Foster mother tells of her horror after falling fireplace killed girl (4) in house
A four-year-old girl suffered catastrophic head injuries and died after a fireplace fell on top of her, an inquest has heard.
Jodie Lawlor Tyrrell, of Knockbrack, Cloughjordan, Co Tipperary, did not show a pulse or heartbeat when paramedics arrived and checked the little girl for life signs.
Limerick Coroner's Court was told the fatal accident occurred on October 21, 2017, at a house at Mountheaton, Roscrea, which the girl's foster mother, June Whelan, had bought and was renovating.
Ms Whelan was too distraught to give evidence, and her deposition was read into the record by Inspector Dermot O'Connor of Henry Street garda station.
Ms Whelan said she went to the house with Jodie and two other children aged five and seven, and a babysitter, to do some "interior painting" at the property.
The three children had been outside playing but returned inside after it began to rain.
"Jodie was in the kitchen, playing house, and [pretending] to make coffee. Jodie was in my view and then she left the room [to join the others]," said Ms Whelan.
"The three children were moving about the house...Then I heard a bang."
She said one of the boys came running out of the sitting room and said: "Jodie is dead."

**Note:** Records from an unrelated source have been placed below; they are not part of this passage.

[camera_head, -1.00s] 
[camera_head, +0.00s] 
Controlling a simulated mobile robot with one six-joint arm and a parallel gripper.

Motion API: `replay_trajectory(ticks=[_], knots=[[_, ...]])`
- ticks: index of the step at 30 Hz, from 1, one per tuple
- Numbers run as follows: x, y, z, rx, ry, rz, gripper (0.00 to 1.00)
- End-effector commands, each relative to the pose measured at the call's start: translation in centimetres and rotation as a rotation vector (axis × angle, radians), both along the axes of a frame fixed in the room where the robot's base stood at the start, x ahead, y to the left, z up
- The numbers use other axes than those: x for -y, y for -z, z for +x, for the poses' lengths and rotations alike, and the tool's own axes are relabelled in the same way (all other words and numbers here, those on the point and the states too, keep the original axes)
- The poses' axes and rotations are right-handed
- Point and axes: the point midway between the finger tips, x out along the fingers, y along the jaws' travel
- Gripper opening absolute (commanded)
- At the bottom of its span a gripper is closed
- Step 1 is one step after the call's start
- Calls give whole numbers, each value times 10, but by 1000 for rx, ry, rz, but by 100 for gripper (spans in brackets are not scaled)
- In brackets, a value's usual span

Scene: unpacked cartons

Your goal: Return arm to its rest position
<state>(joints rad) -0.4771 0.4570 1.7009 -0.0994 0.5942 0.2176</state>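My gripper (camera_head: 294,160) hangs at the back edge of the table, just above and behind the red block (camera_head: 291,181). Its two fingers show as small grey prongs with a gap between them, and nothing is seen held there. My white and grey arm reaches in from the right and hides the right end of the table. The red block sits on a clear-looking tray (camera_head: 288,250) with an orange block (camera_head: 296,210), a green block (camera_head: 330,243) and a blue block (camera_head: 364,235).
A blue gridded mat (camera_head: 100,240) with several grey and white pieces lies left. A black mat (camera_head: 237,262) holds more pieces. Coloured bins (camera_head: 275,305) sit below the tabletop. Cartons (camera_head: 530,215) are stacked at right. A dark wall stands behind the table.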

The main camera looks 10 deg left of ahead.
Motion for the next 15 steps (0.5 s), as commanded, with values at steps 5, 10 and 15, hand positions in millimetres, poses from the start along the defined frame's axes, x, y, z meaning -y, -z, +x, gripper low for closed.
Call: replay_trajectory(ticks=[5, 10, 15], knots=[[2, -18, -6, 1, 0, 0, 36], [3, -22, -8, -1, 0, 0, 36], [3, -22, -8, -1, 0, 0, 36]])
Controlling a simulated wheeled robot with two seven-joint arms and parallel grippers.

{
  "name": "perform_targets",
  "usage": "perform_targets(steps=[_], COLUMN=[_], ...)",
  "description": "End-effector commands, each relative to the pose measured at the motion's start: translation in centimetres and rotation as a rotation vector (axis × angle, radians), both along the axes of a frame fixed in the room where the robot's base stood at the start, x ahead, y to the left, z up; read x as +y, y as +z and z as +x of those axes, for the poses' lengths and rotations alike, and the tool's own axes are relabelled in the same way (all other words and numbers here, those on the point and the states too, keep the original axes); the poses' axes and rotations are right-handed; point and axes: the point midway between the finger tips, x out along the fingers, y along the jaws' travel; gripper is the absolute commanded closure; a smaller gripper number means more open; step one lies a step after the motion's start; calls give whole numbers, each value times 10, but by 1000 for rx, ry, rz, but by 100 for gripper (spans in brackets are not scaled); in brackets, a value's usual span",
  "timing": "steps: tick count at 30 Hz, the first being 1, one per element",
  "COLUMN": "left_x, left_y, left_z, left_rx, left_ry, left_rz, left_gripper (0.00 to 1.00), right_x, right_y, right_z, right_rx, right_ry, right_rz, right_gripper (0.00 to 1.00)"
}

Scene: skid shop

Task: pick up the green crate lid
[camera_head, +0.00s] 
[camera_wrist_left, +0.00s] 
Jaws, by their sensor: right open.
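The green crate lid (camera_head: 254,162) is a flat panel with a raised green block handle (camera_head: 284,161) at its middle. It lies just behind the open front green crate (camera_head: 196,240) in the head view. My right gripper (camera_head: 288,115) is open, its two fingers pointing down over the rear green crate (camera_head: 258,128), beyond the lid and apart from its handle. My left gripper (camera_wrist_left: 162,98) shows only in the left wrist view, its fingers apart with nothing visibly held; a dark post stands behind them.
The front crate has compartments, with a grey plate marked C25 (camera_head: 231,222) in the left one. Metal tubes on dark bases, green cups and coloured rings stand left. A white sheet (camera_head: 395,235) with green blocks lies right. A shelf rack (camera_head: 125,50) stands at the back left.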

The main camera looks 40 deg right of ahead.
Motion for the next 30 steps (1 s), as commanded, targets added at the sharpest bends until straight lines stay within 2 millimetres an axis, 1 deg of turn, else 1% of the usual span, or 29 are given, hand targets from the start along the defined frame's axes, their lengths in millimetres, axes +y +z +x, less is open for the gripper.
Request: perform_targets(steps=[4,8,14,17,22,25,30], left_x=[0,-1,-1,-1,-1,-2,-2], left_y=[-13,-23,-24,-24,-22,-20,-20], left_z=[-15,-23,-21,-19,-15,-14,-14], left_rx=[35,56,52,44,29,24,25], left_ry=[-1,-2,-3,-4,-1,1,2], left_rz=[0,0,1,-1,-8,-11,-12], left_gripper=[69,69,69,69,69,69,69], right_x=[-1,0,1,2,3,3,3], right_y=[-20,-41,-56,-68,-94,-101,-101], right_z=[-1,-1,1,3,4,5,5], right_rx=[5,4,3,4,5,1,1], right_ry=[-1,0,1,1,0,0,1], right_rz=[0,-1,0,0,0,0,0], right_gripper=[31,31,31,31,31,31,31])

"I saw Jodie on the ground. The fireplace was on the floor, and she was lying inside the arch of the fireplace on the ground.
"I put my hand under Jodie's head. There was a lot of blood."
Ms Whelan contacted emergency services who dispatched an ambulance to the house.
She said: "I saw Jodie move her right leg and I believed there was life in her.
"I picked her up and cuddled her close into me."
Paramedics travelling from Birr, Co Offaly, arrived at the house 17 minutes after getting the emergency call.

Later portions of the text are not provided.